Where the string "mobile" occurs in the material below, report the whole line.

##### Recorded information #####

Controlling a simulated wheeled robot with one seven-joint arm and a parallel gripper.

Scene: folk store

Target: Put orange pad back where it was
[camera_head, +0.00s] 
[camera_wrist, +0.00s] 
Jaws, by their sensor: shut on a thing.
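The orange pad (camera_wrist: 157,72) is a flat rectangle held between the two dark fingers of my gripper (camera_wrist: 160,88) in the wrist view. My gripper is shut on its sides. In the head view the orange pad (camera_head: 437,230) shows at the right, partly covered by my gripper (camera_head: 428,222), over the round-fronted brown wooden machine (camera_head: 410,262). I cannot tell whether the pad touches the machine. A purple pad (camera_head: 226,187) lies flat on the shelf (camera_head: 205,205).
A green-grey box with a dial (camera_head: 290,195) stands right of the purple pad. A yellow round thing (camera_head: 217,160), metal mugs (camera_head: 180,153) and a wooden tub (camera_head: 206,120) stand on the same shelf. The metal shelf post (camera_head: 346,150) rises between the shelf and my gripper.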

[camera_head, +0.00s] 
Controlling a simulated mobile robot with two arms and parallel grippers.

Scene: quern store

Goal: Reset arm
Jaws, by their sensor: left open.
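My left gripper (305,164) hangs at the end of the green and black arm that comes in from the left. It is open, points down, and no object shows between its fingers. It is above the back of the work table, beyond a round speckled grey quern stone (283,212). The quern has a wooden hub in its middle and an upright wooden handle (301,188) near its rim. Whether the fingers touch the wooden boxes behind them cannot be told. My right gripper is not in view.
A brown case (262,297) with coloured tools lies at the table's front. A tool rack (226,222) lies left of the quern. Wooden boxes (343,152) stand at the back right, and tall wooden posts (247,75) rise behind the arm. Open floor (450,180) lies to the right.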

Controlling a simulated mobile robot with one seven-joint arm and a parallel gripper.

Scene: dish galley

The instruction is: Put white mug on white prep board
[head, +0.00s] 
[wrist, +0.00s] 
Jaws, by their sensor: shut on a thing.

#####

*Solution for this problem:*
Controlling a simulated mobile robot with two arms and parallel grippers.
Controlling a simulated mobile robot with one seven-joint arm and a parallel gripper.

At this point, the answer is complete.